### PROBLEM TO WORK ON
Within this material, how many lines have the string "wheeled" in them? The answer is a number, with nothing added.
════════════════
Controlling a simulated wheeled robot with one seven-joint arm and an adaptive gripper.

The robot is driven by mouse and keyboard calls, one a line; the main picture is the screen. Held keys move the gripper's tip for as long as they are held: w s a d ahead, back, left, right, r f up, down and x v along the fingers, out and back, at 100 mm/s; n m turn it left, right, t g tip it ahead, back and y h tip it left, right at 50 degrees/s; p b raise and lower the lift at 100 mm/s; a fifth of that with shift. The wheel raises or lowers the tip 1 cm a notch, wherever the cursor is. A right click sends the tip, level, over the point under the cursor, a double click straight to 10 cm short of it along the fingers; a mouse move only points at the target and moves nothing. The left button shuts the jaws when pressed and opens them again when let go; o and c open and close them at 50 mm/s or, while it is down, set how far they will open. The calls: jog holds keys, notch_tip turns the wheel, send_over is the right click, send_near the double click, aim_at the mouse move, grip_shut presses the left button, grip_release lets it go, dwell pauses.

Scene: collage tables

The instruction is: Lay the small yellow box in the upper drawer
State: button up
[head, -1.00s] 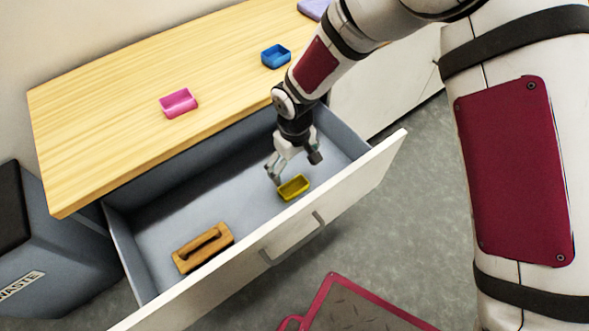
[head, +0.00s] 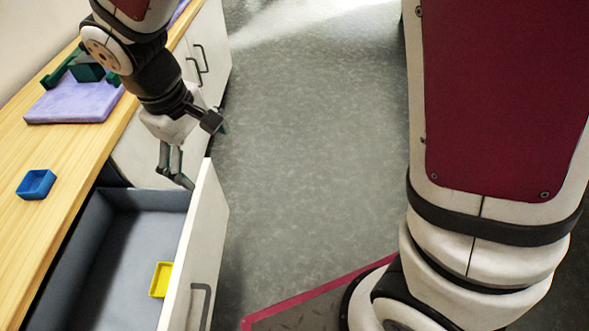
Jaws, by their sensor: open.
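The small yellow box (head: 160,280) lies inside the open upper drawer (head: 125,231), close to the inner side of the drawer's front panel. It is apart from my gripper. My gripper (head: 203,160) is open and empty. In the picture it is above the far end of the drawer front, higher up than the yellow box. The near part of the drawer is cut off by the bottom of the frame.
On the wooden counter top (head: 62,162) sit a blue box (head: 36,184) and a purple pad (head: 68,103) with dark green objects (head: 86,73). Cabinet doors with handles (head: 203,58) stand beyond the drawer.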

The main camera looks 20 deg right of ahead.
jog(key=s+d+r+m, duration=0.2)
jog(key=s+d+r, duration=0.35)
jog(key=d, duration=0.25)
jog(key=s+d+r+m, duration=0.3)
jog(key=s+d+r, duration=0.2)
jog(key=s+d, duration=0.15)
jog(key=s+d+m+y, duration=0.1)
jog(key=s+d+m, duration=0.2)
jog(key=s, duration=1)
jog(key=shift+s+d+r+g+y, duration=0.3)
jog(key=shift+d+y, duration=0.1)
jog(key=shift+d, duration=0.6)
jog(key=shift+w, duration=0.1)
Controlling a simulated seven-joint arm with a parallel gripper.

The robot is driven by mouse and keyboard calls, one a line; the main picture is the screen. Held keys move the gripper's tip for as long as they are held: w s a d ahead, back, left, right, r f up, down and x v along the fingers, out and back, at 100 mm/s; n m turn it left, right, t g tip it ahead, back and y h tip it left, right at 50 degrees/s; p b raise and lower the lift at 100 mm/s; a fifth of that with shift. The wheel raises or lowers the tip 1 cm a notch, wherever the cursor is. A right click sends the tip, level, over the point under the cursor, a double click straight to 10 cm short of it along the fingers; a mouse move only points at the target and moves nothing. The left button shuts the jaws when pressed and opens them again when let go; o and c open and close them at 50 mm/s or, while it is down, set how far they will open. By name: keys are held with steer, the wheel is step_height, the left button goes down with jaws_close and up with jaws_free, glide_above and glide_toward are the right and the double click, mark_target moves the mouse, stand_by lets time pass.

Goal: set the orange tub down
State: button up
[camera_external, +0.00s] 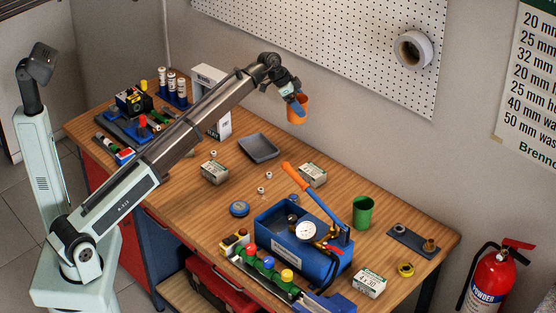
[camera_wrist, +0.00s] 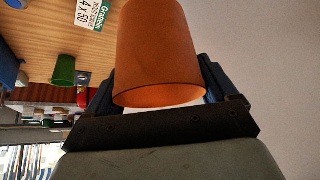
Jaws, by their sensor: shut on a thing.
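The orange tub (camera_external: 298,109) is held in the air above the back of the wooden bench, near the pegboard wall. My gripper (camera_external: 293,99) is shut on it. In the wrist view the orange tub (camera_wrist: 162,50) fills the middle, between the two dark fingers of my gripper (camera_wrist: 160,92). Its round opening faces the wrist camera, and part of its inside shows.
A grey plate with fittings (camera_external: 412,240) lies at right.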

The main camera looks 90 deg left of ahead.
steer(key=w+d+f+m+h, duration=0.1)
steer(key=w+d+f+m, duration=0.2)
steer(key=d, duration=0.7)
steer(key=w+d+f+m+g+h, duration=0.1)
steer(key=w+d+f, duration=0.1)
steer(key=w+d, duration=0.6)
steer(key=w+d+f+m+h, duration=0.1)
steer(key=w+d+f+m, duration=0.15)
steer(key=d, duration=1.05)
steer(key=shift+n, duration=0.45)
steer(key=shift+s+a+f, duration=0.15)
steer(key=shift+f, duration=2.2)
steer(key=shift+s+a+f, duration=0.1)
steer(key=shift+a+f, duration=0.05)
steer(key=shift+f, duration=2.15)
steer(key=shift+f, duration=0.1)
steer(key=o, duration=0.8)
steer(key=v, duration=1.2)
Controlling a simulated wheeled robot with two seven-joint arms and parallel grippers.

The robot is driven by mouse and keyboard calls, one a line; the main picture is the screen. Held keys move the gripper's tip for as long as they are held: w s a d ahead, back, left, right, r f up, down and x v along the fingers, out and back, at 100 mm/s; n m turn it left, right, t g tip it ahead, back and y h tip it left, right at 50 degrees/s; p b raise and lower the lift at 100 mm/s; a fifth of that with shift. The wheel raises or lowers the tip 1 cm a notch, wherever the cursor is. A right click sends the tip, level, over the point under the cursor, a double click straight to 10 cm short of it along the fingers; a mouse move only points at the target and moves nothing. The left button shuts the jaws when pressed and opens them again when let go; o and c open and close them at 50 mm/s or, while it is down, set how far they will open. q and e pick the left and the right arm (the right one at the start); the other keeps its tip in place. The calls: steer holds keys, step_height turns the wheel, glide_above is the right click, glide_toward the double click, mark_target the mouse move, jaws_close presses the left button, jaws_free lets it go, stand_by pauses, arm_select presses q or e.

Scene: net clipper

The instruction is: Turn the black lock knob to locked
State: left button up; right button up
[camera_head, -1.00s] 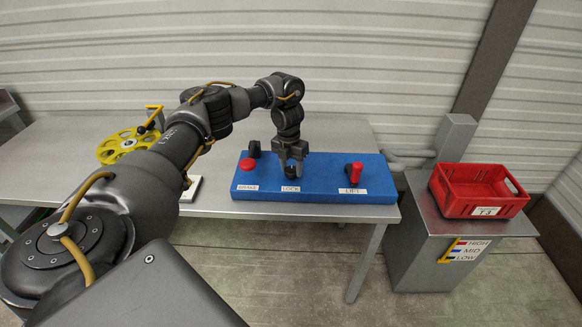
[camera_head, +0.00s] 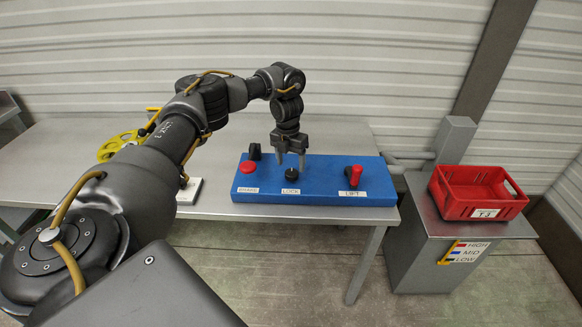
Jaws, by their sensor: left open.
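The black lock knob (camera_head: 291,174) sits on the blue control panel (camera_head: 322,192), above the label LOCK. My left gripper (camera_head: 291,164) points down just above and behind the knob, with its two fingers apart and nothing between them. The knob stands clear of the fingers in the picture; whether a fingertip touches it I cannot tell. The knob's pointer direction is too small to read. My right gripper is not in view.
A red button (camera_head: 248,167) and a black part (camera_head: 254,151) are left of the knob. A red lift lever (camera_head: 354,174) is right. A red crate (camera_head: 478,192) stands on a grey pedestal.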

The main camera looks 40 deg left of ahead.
════════════════
### THE COMPLETED TASK
2